Directions. Reproduce the material that follows, please, but only from its first line to the line containing "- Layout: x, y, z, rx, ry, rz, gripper", inclusive.

Given information.
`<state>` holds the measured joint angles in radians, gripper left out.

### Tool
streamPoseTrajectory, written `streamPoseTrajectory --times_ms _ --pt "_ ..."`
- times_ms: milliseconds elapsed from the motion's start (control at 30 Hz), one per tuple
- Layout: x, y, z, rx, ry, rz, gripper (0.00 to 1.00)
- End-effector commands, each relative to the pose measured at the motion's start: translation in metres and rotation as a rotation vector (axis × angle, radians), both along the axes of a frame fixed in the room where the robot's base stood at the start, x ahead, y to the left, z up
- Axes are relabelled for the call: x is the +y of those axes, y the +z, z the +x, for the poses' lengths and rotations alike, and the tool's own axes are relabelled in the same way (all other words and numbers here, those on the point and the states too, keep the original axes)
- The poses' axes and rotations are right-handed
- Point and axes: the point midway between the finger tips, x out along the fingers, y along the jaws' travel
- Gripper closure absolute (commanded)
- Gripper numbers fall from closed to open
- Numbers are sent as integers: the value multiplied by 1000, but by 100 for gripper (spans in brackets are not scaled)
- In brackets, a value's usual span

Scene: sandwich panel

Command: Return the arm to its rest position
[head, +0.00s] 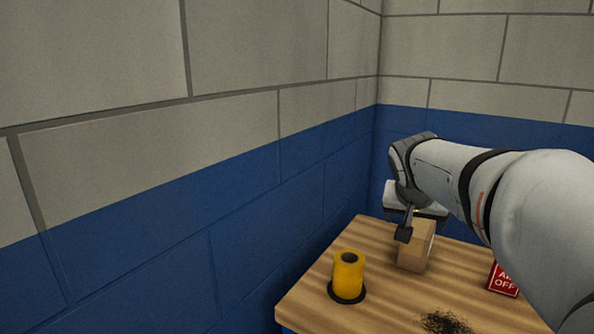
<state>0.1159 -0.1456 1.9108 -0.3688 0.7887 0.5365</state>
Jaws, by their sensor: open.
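My arm (465,178) reaches in from the right edge over a wooden table. My gripper (409,226) is at its end, pointing down at a cardboard box (416,246) that stands on the table. The jaws are open. One dark finger shows in front of the box's upper left side; the other finger is hidden. I cannot tell whether the finger touches the box.
The wooden table (385,311) sits in the corner of a blue and grey block wall (200,215). A yellow roll (348,272) stands on a dark round base left of the box. A red sign (503,280) and a dark scribbly patch (446,322) are to the right and front.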

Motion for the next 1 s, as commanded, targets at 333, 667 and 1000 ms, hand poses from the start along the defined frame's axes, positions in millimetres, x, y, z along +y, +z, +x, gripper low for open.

In response.
`<state>` holds the measured joint angles in radians, gripper left out.

### Tool
streamPoseTrajectory, written `streamPoseTrajectory --times_ms _ --pt "_ ..."`
- times_ms: milliseconds elapsed from the motion's start (control at 30 Hz), one per tuple
- Layout: x, y, z, rx, ry, rz, gripper (0.00 to 1.00)

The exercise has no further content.